» DATASET:
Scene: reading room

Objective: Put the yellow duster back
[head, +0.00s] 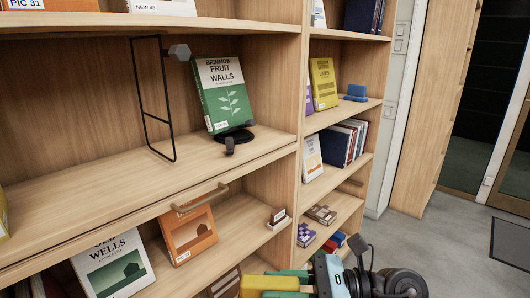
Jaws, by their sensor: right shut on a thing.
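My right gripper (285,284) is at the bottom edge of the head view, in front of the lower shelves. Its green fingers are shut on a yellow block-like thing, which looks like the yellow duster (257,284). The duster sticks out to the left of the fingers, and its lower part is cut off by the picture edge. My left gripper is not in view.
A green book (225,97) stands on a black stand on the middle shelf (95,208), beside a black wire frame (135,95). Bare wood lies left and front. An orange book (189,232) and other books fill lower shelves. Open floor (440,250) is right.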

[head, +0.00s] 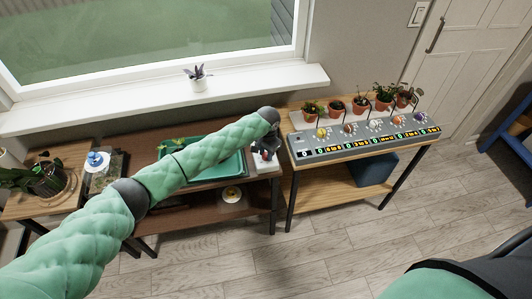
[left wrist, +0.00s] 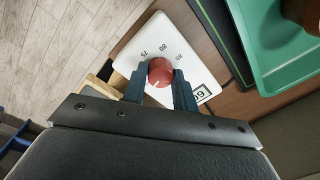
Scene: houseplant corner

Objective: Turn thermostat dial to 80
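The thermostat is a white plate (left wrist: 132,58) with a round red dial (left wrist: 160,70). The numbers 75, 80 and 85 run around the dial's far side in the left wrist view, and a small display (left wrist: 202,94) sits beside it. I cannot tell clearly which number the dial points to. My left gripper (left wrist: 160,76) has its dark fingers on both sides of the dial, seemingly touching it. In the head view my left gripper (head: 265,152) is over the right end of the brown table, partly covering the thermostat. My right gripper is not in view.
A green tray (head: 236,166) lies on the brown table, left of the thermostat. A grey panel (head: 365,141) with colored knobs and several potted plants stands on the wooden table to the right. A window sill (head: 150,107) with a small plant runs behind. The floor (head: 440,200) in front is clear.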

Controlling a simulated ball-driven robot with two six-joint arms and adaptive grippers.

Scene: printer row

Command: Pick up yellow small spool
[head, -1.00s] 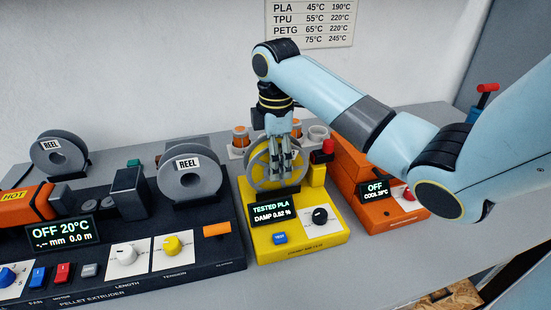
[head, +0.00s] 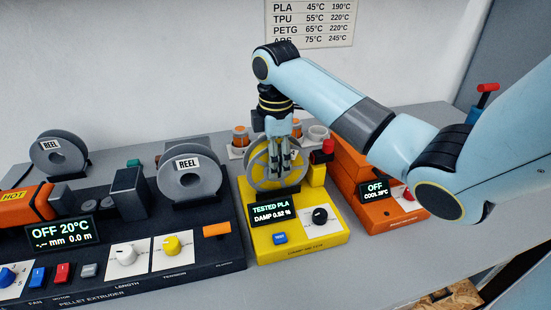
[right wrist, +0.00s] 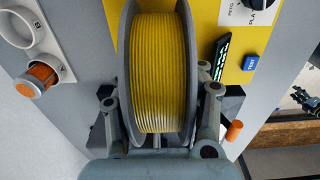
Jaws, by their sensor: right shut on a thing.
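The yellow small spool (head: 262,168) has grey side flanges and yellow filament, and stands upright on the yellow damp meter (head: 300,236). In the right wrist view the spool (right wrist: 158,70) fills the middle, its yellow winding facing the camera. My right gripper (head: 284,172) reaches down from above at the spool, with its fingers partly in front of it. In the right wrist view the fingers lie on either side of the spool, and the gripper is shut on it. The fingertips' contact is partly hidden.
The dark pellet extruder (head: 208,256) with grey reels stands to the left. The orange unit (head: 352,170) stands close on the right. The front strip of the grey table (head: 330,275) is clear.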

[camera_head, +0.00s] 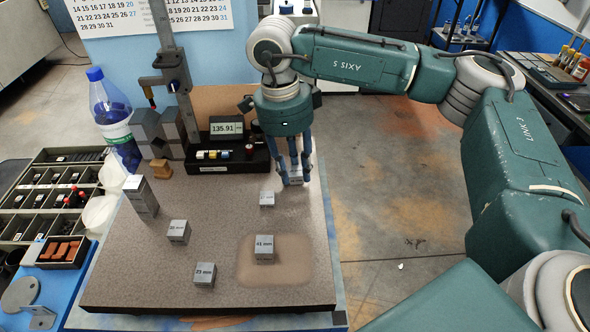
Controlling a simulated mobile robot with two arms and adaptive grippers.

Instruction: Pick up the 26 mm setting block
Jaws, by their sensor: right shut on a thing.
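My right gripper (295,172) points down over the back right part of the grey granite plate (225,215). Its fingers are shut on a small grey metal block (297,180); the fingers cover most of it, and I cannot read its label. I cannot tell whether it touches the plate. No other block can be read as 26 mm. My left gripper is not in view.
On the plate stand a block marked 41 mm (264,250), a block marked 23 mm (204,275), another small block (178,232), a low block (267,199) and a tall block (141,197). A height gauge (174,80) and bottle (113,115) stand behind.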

» SET TASK: Search the lines for the string "simulated" and copy every line that has it.

» OUTPUT OF THE EXERCISE:
Controlling a simulated ball-driven robot with two six-joint arms and adaptive grippers.
Controlling a simulated mobile robot with two arms and adaptive grippers.

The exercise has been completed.